*Required task*:
Pick out each line of the records in which the word "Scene" appears.

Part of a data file
+--
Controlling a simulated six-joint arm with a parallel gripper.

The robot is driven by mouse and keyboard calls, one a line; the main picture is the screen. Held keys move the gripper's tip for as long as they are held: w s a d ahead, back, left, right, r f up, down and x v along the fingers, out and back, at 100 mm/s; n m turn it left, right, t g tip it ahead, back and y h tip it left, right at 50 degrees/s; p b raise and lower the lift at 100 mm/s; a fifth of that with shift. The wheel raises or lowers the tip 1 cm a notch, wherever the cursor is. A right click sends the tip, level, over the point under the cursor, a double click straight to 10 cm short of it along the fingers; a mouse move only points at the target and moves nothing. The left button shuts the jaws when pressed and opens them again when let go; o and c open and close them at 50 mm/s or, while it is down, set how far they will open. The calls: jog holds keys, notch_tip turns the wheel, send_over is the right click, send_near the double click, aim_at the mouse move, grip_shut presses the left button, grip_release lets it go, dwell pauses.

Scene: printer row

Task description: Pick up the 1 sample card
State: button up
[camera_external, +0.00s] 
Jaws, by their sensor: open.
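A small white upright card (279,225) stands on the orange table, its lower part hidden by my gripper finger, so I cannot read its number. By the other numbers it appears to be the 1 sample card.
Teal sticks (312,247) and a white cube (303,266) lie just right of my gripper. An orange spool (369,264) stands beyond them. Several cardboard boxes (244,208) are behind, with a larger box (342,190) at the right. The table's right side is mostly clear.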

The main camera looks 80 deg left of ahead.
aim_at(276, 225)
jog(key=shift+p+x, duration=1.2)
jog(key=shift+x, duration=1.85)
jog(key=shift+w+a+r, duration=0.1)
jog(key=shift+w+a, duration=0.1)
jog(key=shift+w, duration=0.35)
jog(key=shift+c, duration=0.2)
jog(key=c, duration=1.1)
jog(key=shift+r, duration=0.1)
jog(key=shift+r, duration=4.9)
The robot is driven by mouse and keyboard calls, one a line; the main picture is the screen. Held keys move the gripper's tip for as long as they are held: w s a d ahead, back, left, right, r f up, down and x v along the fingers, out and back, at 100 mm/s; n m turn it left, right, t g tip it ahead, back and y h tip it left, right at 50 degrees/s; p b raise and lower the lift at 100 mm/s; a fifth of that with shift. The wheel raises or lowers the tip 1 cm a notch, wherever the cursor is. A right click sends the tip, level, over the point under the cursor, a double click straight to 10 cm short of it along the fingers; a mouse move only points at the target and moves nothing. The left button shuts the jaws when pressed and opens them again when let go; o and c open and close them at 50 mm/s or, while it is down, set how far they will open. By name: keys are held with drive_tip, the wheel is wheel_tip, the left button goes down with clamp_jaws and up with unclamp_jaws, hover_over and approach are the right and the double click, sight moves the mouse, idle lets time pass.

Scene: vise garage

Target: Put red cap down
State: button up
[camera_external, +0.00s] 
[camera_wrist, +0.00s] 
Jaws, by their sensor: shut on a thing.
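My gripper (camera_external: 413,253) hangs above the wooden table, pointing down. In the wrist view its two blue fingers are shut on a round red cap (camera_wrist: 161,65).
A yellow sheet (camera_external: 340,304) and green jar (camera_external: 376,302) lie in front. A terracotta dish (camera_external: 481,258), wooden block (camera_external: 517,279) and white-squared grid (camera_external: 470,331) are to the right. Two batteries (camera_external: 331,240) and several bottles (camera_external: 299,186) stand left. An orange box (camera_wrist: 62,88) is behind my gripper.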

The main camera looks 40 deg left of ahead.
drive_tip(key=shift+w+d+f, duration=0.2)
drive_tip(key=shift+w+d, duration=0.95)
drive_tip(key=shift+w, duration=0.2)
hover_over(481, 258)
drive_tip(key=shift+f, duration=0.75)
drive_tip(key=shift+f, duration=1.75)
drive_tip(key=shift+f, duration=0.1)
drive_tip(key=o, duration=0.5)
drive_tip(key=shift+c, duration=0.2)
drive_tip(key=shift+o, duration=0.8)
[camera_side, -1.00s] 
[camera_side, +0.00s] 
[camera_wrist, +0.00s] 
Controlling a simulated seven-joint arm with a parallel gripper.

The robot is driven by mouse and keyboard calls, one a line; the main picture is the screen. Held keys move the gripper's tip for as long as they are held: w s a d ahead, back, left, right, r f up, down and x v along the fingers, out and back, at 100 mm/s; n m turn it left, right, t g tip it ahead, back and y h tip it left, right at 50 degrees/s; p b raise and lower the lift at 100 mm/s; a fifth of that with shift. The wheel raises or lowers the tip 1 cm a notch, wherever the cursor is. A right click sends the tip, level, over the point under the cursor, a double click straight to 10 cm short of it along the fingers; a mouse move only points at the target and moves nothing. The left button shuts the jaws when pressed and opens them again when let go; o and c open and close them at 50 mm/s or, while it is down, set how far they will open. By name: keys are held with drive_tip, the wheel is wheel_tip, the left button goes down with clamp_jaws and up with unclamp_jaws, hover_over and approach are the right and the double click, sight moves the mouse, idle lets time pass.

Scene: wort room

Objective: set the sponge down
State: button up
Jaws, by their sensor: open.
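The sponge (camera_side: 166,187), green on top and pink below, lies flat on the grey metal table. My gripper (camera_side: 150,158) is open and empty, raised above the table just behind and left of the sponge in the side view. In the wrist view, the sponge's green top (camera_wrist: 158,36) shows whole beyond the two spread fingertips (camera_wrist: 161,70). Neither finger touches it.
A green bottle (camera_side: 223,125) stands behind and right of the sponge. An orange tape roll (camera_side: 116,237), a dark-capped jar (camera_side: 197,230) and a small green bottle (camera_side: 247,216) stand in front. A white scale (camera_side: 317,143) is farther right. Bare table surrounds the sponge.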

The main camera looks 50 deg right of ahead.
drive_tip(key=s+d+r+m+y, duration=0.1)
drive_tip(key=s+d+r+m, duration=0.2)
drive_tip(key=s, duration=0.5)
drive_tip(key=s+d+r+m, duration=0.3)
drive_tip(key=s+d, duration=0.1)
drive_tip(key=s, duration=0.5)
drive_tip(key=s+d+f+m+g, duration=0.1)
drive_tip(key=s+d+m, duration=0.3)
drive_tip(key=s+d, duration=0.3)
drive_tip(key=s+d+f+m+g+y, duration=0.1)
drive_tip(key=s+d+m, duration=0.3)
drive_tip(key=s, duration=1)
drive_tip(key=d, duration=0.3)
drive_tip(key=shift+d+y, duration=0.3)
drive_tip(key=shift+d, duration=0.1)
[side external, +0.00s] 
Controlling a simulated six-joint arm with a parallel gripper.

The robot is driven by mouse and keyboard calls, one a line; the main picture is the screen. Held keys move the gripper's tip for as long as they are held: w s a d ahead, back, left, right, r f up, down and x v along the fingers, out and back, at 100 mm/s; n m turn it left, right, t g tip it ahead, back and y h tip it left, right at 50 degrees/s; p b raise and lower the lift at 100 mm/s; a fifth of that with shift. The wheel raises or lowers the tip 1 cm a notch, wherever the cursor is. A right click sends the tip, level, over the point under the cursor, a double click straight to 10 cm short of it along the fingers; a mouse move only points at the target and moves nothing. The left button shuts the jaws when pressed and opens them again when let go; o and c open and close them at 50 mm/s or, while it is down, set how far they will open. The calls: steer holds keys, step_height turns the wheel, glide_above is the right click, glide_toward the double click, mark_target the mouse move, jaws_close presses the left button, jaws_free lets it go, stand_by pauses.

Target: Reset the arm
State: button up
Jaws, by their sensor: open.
+--
*Solution to the exercise*:
Scene: printer row
Scene: vise garage
Scene: wort room

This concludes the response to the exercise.